Like Cannabis Party leader Julian Crawford, the former University of Otago student doesn't believe that cannabis will ever be legalised in New Zealand under the current political system because Dunne's power, as drug czar, keeps it from being considered.

Gray said of Dunne: "His only requirement for making the coalition with Labour was no change to the legal status of cannabis."

It's easy to see how someone who had been an activist for cannabis legalisation in the US - but didn't expect to have to be in New Zealand - might wind up getting involved in the movement.

"From the day I arrived in New Zealand, all the positive cannabis stuff that I was reading about - the rug was ripped out from under it and it went totally backwards and all the people who had been supporting it publicly withdrew into their shells," said Gray.

"That's what I arrived to - just everything that I had hoped for and dreamed about deflating overnight right before I arrived."

Having joined the movement for change in Dunedin, he didn't expect there would be much resistence given how close legalisation had been.

However, Gray says Dunne's blocking tactic has endured for the best part of two decades.

"All he's done is make sure that we don't have meaningful cannabis law reform," he said.

"Every action that he's done has been working backwards from 'how do we prevent legal cannabis.'"

A further irony that came to haunt Gray – contributing to him losing his university work - was the NZ government's efforts to target him for his activist stance.

"In the 'police state' of America, they've basically totally legalised in a good chunk of it while here in NZ that I thought was a Utopia the police basically put me under surveillance for being an activist, and for no other reason," he said.

These days the police recognise that targeting politicians can rebound on them, generating negative publicity for them and positive for their victims.

It wasn't always the case, though, as Gray found out when he was on one occasion wrongfully arrested for resisting arrest on University of Otago grounds while he was helping co-ordinate Cannabis Awareness Week.

Students had been aware for around six months that there was surveillance going on, with under-cover cops being enrolled as "students" without the university being informed.

Gray recalls "people with long camera lenses hiding in the bushes...people hitting everyone up about buying weed the same way a cop would."

He was aware of another irony at that point, too...

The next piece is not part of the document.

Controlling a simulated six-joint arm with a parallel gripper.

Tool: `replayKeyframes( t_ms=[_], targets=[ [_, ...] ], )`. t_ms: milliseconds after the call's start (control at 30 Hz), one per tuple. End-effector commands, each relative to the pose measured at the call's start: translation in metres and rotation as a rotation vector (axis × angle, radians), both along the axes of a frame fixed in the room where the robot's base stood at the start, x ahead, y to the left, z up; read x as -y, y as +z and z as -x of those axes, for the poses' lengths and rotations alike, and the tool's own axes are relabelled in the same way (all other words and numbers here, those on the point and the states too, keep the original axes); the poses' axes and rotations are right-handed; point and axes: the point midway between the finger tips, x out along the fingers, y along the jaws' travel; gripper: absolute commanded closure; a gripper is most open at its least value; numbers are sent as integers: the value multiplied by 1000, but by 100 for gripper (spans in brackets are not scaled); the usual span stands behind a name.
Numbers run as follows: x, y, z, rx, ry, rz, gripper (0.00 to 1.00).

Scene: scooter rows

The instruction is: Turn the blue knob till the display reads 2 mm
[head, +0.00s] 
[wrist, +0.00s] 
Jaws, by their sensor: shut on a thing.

"We thought this was weird that they would go to so much trouble with surveillance, because we were filming all of our meetings and uploading them on YouTube ... and if they'd wanted to see who was there and what was going on, all they had to do was watch our video blog," he said.

The fake students ultimately revealed themselves in the aftermath of Gray's arrest. There were not enough uniformed police to contain the crowd that was trying to prevent the bogus arrest, so the under-cover cops had to step in and identify themselves and show their police badges.

Isn't it

ironic?

yeah, I really do think...

"Just everything that I had hoped for and dreamed about deflating overnight right before I arrived."

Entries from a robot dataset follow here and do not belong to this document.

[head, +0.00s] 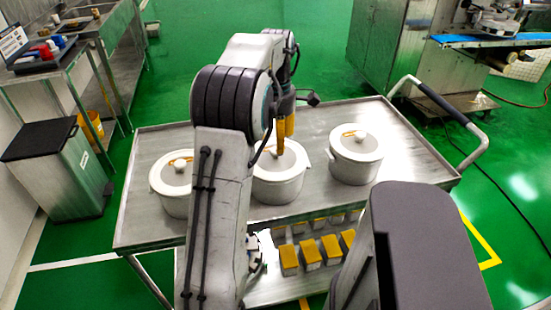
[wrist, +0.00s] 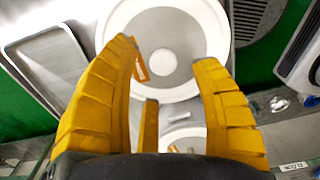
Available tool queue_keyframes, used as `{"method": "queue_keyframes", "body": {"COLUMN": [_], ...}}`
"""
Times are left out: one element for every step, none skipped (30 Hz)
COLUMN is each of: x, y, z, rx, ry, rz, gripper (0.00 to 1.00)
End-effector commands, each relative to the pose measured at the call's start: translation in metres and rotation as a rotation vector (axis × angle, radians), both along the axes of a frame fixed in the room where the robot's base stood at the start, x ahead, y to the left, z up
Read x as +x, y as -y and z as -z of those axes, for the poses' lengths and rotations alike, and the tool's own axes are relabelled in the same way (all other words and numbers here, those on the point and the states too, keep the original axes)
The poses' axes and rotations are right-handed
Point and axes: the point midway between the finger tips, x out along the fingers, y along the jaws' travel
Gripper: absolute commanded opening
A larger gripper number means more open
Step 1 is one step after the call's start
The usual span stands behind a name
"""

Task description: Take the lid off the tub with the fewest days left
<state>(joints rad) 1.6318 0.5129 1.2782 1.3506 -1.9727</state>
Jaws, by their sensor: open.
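Three white tubs stand on a steel cart (head: 308,210): a left tub (head: 172,203), a middle tub (head: 276,189) and a right tub (head: 352,168). Each has a grey lid with a pale knob; the right lid (head: 364,145) shows an orange tag. No days count is readable. My gripper (head: 284,137) points down over the middle tub, its yellow fingers overlapping that lid in the picture. In the wrist view my gripper (wrist: 166,75) is open and empty, fingers apart. Beyond them lies a round white tub with a grey lid (wrist: 185,30) and an orange tag (wrist: 141,66). Contact cannot be told.
The cart's lower shelf holds several yellow-topped boxes (head: 311,250). The cart's handle (head: 446,115) is at the right. A steel bench (head: 85,35) and a grey bin (head: 55,165) stand at the left, and a machine (head: 395,45) behind. Bare cart top lies right of the tubs.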

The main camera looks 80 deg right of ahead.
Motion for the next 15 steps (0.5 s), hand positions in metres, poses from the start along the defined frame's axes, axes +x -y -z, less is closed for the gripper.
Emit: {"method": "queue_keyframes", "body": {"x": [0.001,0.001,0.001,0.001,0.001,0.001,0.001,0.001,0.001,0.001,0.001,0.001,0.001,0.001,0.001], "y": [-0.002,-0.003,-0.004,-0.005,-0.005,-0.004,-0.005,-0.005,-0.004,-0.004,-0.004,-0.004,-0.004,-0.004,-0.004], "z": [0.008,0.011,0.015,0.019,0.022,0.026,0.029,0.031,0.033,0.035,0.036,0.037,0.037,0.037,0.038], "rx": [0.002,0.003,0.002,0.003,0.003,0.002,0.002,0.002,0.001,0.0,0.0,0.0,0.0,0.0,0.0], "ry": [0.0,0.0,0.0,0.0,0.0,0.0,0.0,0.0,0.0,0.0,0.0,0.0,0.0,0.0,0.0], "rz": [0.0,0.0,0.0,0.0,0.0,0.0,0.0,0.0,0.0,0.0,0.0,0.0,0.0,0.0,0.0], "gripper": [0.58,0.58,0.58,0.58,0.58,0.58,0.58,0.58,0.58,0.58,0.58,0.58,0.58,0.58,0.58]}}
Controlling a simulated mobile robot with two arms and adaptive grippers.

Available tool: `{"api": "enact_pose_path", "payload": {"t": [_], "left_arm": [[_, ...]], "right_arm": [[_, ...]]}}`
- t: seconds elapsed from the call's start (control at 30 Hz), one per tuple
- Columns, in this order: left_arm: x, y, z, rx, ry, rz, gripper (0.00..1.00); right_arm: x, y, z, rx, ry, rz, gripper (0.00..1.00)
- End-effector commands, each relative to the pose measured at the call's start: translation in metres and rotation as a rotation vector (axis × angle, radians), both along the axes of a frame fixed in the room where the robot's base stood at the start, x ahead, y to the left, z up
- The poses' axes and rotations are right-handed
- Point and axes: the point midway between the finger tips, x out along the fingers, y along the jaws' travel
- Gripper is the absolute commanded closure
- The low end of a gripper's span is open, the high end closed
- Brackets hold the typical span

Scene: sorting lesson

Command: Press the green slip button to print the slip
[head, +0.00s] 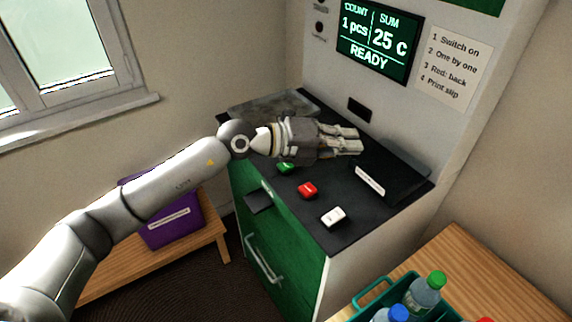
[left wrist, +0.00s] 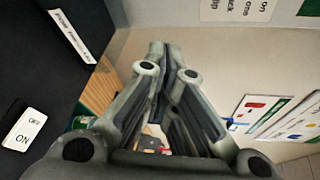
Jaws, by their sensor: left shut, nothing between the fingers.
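My left gripper (head: 352,140) is shut and empty. It reaches over the machine top, its fingers pointing right, past the green button. In the left wrist view my left gripper (left wrist: 167,55) shows its fingers together, and the green button is not seen there. A red button (head: 307,190) and a white switch (head: 333,216) lie nearer the front. The switch (left wrist: 25,128) reads ON and OFF. My right gripper is not in view.
The screen (head: 378,42) reads 1 pcs, 25 C, READY. A black tray (head: 405,172) with a white label sits on the machine's right. A teal crate (head: 372,291) with bottles stands on a wooden table at lower right. A purple box (head: 172,232) is at left.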

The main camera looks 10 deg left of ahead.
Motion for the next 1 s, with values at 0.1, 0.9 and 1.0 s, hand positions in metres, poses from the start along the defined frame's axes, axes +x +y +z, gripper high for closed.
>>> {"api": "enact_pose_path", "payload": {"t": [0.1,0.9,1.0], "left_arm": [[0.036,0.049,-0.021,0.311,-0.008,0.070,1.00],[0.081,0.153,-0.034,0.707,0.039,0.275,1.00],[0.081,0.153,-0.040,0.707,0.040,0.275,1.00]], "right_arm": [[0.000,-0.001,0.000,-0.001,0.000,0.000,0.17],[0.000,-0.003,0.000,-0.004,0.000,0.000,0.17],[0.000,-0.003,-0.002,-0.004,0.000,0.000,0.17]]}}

"There was an election, and in that election - because of a specific debate on TV - Peter Dunne got super-popular; it was like our Kennedy vs Nixon moment,” he said.

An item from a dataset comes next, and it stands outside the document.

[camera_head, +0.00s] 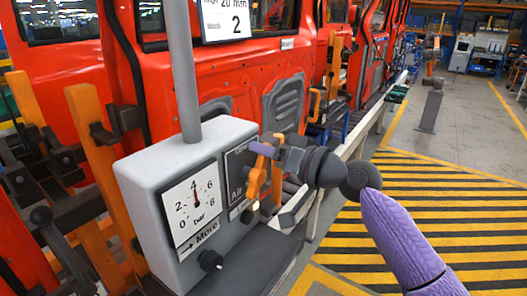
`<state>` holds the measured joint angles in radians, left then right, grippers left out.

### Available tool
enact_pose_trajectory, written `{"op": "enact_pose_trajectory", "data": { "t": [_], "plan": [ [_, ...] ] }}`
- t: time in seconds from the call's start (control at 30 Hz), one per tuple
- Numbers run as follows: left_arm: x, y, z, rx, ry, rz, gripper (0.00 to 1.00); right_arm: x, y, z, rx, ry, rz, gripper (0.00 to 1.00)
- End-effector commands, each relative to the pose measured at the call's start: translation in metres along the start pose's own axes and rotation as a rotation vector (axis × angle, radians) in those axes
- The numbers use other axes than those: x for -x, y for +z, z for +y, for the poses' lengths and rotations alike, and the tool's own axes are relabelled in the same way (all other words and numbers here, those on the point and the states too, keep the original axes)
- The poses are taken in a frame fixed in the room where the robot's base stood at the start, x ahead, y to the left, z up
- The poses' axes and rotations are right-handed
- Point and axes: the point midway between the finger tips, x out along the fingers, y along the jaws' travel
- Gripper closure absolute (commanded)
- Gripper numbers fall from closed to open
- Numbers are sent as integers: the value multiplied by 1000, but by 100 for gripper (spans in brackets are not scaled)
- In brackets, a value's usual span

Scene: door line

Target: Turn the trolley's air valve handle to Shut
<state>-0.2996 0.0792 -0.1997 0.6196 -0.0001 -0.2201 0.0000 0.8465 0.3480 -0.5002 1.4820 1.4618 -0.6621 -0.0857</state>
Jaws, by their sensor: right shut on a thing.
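The trolley's grey valve box (140,180) stands in the front middle, with a plate marked "Air" (236,188) on its right face. An orange handle (256,182) stands out from this plate, running roughly up and down. My right gripper (266,153) comes in from the right on a purple arm and is shut on the handle's upper part. My left gripper is not in view.
A gauge (191,207) on the box's front points near 4 bar. A small black knob (211,261) is below it. A grey post (181,70) rises from the box. Red car doors (290,65) stand close behind. Striped floor (450,215) at the right is clear.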

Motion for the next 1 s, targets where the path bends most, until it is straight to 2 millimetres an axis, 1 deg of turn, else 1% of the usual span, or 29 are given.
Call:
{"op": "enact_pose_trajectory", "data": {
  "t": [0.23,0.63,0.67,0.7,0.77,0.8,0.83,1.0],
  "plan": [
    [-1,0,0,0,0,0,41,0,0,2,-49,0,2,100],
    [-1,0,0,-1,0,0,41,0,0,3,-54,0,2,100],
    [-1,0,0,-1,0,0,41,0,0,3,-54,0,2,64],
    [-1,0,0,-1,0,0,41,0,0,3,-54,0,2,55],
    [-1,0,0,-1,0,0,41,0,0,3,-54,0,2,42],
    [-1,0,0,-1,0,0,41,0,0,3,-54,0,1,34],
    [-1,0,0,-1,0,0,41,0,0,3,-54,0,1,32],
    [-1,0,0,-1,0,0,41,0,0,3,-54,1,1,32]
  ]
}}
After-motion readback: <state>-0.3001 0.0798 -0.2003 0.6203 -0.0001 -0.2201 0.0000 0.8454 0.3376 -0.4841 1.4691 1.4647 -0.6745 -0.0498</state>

Dunne did well in that 2002 General Election, his United First party increasing their vote share by five per cent and their 6.69 per cent of the overall vote securing them eight MPs.

The party is now down to just one MP, Dunne, but crucially he retains the Associate Health portfolio he was given in 2008 in a deal with National.

The irony, for Gray, is that 16 years into the new millennium the progressive country he thought he was coming to live in continues to officially regard cannabis as a menace while the country of his birth is the one that is embracing change.

Dunne's clear anti-cannabis agenda has held sway since his 2002 election success.

Like Cannabis Party leader Julian Crawford, the former University of Otago student doesn't believe that cannabis will ever be legalised in New Zealand under the current political system because Dunne's power, as drug czar, keeps it from being considered.

Gray said of Dunne: "His only requirement for making the coalition with Labour was no change to the legal status of cannabis."

It's easy to see how someone who had been an activist for cannabis legalisation in the US - but didn't expect to have to be in New Zealand - might wind up getting involved in the movement.

"From the day I arrived in New Zealand, all the positive cannabis stuff that I was reading about - the rug was ripped out from under it and it went totally backwards and all the people who had been supporting it publicly withdrew into their shells," said Gray.

"That's what I arrived to - just everything that I had hoped for and dreamed about deflating overnight right before I arrived."

Having joined the movement for change in Dunedin, he didn't expect there would be much resistence given how close legalisation had been.

However, Gray says Dunne's blocking tactic has endured for the best part of two decades.

"All he's done is make sure that we don't have meaningful cannabis law reform," he said.

"Every action that he's done has been working backwards from 'how do we prevent legal cannabis.'"

A further irony that came to haunt Gray – contributing to him losing his university work - was the NZ government's efforts to target him for his activist stance.

"In the 'police state' of America, they've basically totally legalised in a good chunk of it while here in NZ that I thought was a Utopia the police basically put me under surveillance for being an activist, and for no other reason," he said.

These days the police recognise that targeting politicians can rebound on them, generating negative publicity for them and positive for their victims.

It wasn't always the case, though, as Gray found out when he was on one occasion wrongfully arrested for resisting arrest on University of Otago grounds while he was helping co-ordinate Cannabis Awareness Week.

Students had been aware for around six months that there was surveillance going on, with under-cover cops being enrolled as "students" without the university being informed.

Gray recalls "people with long camera lenses hiding in the bushes...people hitting everyone up about buying weed the same way a cop would."

He was aware of another irony at that point, too...

"We thought this was weird that they would go to so much trouble with surveillance, because we were filming all of our meetings and uploading them on YouTube ... and if they'd wanted to see who was there and what was going on, all they had to do was watch our video blog," he said.

The fake students ultimately revealed themselves in the aftermath of Gray's arrest. There were not enough uniformed police to contain the crowd that was trying to prevent the bogus arrest, so the under-cover cops had to step in and identify themselves and show their police badges.